Narcissism And Blame
Posted by Dr. Vollmer on December 17, 2013
Rainer, from my previous post, is irritated with John, her husband, when he challenges her plan of action. “I am going to call the plumber,” she says about the leaky toilet. “No, don’t do that,” John says, “maybe I can fix it.” Rainer, unwilling to listen to John’s point of view, claims that life is never “easy” because she is always questioned. “Maybe it is hard for you to tolerate other ideas,” I say, wondering about Rainer’s narcissism; her sense that her ideas are always the best ideas and a question of her ideas makes her nervous and insecure. “Well, yes, I have to agree with you,” Rainer says, as she quickly sees her own flaw; her sense that she cannot accept a discussion about her plan of action.
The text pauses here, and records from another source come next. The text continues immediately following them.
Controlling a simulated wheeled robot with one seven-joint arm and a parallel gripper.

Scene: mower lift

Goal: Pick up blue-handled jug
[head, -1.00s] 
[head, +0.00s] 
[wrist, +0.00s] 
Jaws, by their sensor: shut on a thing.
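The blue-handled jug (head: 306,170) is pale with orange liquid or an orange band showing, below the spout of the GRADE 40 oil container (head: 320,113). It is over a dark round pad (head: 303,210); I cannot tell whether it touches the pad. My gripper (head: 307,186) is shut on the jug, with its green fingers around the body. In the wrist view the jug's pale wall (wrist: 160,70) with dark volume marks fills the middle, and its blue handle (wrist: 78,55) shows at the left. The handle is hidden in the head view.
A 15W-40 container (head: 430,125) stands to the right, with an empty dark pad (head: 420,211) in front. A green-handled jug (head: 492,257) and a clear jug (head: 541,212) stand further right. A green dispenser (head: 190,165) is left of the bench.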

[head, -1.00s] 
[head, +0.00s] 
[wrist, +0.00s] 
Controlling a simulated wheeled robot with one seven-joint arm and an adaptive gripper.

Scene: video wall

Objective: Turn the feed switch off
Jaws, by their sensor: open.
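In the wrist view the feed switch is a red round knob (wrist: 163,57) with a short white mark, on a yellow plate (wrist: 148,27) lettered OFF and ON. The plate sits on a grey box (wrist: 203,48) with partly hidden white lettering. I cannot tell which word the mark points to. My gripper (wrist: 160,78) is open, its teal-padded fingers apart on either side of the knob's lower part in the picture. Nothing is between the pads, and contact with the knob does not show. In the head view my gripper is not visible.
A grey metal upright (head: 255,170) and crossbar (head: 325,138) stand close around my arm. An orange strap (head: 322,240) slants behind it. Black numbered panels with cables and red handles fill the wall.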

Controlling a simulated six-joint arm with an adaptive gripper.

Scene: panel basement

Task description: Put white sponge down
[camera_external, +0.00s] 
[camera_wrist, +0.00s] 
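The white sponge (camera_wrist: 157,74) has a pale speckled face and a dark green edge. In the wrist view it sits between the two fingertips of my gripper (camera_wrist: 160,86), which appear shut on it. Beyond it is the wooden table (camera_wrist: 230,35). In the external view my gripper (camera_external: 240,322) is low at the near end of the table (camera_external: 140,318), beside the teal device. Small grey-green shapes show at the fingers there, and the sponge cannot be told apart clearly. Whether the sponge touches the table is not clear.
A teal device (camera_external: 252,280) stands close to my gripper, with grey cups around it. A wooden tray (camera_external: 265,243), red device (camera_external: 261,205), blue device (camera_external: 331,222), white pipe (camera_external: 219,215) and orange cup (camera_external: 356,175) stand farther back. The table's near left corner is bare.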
Rainer sees and feels her narcissism, giving her shame about herself, but also relief that John is not as “bad as I thought,” she says, with sadness, as she implies that now she feels like the “bad one”. This realization that Rainer’s anger towards John is a defense against her own personality weakness. To Rainer, questioning her decision to call a plumber, makes her feel small and insignificant, and since John should know that, he should not offer an alternative idea. Giving the light of day to these notions helps Rainer see the absurdity of her need to have John go along with all of her decisions. “The ‘N’ word is a tough one,” I say, referring to the pain of recognizing one’s own narcissism. “Yea, I am going to go home and plop on the couch,” Rainer says, expressing her exhaustion after seeing herself in this painful way.